Adaptation pour l’écran du musical de Broadway (lequel s’inspirait du 8 ½ de Fellini), Nine narre les déboires d'un réalisateur à succès. A quelques jours du tournage de son nouveau film, Guido, cinéaste au sommet de sa gloire, vacille : il a perdu son inspiration et sa superbe. L'esprit envahi par le doute, Guido voit toutes les femmes qu'il a aimées venir défiler autour de lui.

Transposer un film de Fellini en musical : le pari osé avait été couronné de succès au début des années 80 sur les planches de Broadway. Trente ans plus tard, Rob Marshall  tente le passage de la scène à l’écran, et là : non de non ! Nein ! Nine ne passe pas. Ratage exemplaire, le film enchaîne les séquences comme on accumule des erreurs. Autopsie d’un musical assassiné.

Comment disséquer ce machin ? Par où commencer ? Peut-être par le scénario, pas brillant-brillant. Chez Fellini, l’intrigue n'était qu’une excuse pour pénétrer l'intérieur des personnages, faisant figure de modèle en matière de déstructuration du récit. Dans Nine, Rob Marshall s’attache au contraire scrupuleusement à sa petite histoire débile, et passe à côté du vrai sujet de 8 ½ : filmer le doute et l’impuissance d’un cinéaste.
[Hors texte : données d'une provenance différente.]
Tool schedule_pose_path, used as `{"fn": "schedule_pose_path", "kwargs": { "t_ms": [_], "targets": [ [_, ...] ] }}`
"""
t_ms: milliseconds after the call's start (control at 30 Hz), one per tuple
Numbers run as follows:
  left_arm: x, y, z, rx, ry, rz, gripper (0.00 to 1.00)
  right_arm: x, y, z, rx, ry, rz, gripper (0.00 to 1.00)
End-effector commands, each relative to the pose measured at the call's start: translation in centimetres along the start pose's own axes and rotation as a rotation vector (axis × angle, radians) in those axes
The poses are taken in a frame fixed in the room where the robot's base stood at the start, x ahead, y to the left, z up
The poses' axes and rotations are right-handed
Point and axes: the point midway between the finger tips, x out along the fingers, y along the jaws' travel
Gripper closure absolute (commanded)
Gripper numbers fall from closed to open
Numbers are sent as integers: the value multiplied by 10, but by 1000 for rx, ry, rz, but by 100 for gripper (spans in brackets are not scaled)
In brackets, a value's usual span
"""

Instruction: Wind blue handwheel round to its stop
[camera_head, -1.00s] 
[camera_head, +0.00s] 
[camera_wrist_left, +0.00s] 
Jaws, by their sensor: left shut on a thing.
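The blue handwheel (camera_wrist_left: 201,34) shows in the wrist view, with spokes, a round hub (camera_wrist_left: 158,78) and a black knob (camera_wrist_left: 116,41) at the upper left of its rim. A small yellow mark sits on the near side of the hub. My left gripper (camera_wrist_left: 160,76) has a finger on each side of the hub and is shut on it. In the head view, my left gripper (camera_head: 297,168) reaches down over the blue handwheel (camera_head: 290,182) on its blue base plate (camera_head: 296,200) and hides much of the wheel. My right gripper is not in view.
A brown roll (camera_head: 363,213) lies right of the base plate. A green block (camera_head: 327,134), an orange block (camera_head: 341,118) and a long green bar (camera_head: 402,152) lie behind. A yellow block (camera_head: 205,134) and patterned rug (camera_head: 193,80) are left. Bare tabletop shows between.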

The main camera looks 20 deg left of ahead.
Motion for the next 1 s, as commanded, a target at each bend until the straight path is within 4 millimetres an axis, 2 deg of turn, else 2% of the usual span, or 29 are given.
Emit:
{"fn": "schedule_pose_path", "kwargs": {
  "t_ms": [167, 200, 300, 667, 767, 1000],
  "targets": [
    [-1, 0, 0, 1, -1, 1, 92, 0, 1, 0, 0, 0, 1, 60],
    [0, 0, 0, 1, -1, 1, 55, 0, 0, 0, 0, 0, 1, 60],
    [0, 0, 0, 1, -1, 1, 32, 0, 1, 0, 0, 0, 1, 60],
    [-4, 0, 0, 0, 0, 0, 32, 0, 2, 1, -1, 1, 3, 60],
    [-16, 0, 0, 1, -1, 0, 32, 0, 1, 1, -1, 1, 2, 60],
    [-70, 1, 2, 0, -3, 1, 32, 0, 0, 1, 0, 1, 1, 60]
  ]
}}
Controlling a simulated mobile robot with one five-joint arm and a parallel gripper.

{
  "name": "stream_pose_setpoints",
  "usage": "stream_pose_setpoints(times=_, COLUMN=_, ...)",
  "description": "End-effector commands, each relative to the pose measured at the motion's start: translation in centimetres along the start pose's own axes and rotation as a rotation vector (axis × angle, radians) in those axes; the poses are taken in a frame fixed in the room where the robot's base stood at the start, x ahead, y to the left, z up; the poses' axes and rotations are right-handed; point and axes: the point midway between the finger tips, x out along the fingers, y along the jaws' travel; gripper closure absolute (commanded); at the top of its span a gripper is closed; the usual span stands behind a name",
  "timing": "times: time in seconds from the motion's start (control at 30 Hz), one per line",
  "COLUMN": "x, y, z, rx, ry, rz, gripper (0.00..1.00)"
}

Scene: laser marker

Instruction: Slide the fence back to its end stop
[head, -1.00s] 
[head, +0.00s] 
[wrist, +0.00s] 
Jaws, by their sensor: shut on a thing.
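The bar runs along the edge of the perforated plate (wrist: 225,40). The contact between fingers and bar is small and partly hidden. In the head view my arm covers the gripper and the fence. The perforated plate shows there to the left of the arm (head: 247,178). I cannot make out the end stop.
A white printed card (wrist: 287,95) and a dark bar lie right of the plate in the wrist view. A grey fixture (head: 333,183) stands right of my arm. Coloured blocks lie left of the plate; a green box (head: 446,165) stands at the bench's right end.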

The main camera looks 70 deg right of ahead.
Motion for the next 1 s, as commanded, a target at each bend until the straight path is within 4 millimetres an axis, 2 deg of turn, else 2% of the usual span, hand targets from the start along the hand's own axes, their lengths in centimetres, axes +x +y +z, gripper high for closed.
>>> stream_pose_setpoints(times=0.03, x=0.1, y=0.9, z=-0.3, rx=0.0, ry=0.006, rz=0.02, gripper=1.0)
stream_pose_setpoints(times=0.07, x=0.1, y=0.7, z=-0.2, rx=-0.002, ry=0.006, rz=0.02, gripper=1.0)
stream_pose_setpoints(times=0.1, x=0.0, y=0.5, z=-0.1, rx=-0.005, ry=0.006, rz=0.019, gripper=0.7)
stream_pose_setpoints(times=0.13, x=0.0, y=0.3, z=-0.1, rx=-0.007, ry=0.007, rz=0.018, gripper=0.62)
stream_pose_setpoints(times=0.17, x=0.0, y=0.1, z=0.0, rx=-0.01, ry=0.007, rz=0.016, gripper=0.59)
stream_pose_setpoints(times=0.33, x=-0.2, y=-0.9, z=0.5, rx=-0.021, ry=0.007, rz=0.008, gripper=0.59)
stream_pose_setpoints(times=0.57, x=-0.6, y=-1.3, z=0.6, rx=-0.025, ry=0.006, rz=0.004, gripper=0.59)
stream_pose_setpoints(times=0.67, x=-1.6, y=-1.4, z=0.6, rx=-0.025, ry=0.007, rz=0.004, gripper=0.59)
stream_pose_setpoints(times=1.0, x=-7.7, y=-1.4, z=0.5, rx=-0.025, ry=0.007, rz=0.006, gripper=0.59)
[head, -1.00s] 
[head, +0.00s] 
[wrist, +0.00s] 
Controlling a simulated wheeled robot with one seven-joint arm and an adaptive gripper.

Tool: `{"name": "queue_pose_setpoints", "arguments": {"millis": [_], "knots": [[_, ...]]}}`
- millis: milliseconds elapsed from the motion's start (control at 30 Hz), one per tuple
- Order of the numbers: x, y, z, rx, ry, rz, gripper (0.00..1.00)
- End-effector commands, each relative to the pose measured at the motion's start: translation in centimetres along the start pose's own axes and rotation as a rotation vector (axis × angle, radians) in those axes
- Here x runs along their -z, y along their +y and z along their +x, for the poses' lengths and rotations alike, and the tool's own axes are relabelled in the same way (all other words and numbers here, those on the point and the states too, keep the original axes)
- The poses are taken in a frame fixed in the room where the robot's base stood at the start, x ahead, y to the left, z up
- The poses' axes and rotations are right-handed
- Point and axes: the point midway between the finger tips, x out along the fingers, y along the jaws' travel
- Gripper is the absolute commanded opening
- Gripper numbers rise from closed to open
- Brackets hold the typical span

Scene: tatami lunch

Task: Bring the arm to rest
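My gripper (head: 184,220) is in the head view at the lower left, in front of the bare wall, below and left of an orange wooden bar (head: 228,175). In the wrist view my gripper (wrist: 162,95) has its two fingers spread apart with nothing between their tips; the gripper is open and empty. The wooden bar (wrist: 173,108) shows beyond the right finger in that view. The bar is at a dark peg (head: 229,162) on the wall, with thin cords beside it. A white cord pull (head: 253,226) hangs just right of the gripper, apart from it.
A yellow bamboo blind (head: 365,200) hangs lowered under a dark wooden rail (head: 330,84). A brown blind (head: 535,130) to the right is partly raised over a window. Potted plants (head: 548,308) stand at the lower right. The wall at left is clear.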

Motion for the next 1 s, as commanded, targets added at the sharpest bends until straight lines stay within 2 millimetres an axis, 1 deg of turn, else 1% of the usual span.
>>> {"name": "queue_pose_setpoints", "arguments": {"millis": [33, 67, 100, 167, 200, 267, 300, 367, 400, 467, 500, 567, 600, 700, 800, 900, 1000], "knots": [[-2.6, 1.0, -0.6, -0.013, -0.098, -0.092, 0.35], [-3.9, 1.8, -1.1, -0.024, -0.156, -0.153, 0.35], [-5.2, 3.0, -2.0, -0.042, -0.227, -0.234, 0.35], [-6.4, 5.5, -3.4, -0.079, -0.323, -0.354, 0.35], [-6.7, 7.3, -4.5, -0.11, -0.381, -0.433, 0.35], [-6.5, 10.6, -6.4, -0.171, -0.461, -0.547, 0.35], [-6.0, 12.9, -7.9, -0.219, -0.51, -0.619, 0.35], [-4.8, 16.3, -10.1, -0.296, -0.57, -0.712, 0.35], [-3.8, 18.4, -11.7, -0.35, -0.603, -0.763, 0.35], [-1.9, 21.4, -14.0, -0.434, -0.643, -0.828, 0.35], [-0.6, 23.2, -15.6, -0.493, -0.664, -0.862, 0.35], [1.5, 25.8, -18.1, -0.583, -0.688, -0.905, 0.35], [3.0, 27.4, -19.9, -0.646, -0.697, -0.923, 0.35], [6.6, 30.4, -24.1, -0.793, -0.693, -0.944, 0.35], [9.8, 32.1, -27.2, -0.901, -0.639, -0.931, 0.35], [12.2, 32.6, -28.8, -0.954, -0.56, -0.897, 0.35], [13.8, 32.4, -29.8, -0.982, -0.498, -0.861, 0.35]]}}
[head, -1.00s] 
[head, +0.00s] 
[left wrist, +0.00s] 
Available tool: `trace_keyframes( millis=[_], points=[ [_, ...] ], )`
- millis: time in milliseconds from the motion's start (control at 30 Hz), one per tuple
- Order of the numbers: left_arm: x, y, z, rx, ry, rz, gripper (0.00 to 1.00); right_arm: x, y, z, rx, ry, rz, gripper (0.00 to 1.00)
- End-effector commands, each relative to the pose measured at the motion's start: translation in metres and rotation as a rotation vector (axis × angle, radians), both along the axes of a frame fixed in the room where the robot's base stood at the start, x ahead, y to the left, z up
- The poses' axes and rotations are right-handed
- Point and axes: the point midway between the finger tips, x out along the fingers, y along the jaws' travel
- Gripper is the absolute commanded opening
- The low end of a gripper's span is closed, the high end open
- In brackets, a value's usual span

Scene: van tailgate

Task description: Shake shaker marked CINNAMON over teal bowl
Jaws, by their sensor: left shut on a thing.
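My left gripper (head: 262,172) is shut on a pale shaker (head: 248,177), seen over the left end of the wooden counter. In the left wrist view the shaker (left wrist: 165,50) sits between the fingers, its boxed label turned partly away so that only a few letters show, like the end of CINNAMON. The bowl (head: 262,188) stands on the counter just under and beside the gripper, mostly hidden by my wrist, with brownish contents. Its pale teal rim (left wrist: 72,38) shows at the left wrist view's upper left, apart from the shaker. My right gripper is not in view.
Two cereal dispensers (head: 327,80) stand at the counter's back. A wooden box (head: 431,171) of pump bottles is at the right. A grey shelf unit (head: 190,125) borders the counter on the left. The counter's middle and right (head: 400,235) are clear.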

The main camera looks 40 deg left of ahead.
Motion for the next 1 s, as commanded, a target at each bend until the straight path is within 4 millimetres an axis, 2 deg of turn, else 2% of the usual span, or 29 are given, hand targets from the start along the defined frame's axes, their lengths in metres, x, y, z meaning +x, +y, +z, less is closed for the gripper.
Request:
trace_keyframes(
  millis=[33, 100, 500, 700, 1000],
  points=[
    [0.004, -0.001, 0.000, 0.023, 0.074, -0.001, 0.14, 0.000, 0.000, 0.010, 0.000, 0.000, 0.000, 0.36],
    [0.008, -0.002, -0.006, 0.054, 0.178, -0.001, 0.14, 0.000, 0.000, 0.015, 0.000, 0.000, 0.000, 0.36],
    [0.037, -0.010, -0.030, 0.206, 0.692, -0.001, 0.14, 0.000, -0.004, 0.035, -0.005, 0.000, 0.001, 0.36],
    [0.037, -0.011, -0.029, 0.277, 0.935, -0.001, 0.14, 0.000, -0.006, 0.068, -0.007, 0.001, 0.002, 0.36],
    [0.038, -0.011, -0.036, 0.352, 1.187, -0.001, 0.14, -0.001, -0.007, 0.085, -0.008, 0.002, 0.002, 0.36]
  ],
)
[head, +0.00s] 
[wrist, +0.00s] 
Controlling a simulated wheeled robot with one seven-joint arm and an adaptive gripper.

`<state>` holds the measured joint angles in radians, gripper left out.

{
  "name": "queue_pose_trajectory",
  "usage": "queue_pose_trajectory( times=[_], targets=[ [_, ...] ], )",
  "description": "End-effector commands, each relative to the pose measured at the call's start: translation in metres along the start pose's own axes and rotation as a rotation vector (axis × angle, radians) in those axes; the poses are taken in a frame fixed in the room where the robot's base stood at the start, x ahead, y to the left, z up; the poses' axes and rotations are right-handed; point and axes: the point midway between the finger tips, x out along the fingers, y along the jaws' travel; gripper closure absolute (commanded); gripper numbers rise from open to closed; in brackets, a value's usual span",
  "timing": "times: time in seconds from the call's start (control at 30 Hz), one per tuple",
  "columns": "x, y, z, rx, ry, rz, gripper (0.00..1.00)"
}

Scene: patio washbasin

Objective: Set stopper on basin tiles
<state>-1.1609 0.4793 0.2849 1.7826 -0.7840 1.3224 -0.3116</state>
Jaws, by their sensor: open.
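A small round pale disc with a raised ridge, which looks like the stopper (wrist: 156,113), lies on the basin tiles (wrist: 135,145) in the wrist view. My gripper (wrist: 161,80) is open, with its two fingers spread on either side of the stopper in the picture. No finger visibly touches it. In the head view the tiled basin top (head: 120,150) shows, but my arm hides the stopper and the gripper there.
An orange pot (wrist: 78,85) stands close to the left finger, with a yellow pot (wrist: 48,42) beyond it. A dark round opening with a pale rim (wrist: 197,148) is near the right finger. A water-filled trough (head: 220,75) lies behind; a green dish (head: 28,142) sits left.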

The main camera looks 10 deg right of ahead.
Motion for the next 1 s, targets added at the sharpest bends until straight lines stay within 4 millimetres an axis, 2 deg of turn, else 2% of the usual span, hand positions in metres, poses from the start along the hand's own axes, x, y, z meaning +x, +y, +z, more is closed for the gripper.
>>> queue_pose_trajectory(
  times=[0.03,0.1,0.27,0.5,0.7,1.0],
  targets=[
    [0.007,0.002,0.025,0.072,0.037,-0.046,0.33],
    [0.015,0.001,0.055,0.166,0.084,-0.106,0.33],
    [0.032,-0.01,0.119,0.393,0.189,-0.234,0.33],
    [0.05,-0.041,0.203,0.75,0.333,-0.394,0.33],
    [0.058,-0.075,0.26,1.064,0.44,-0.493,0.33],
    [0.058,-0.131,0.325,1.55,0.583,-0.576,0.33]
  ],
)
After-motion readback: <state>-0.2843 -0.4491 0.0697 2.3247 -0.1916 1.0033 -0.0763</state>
Outre l’intrigue, il faut évidemment évoquer le casting, éblouissant, pour ne pas dire « m’as-tu vu ?». Oui mais, la condition « ciné » qua non pour que cela fonctionne dans un Musical, c’est que les acteurs sachent chanter et danser. Un détail qui avait déjà échappé à Rob Marshall lors du tournage de Chicago et qui une fois encore saborde le film : talentueux acteur de cinéma, Daniel Day-Lewis fait ici peine à voir, naviguant maladroitement entre ses girls, avec la grâce d’un camionneur : c’est simplement pathétique. Quant au ballet de ces dames, il est très peu convaincant, se résumant à un défilé de lingerie. Les chorégraphies sont toutes à la fois vulgaires et ineptes. Quant à la dimension sexy des numéros, elle est traitée au bulldozer par Rob Marshall. La mise en scène tape-à-l’œil réduit en effet le film à une série de (mauvais) clips RnB  : et « hop » je passe de la couleur au noir et blanc, et « wiizzz », je jette la caméra en l'air et je la rattrape, et « tac tac tac », je balance un montage à vous provoquer une crise épiletptique… Ok, Rob, mais pour dire quoi ?


Les tableaux musicaux, probablement les plus laids et ennuyeux de tout l'histoire du genre, déploient une telle vulgarité que l'on finit par éprouver une certaine compassion pour toutes ces magnifique actrices filmées à la truelle. La frenchy Marion Cottillard, dans le rôle de la femme trompée, est à peu près la seule à s’en sortir même si elle aussi finira le film en string dentelle et bas résille, au milieu de mâles en rut, le tout dans un décor de bordel. Pas de raison qu'elle ne passe pas elle aussi à la casserole...

Enfin, le coup de grâce est porté au spectateur par Maury Yeston. Le compositeur du musical a voulu réinventer ses partitions à l'occasion du tournage : dommage, il eût été inspiré de ne pas y toucher. La bande originale, devenue répétitive et criarde, enchaîne des thèmes qui se ressemblent tous. Ni plus ni moins qu'une mauvaise soupe pop pour bar lounge branché. Comment atteindre un tel niveau de vacuité et de laideur ? C'est à croire que Rob Marshall l'a fait exprès...

1 commentaire:

  1. J'apprécie beaucoup le jeu de mots du titre de l'article !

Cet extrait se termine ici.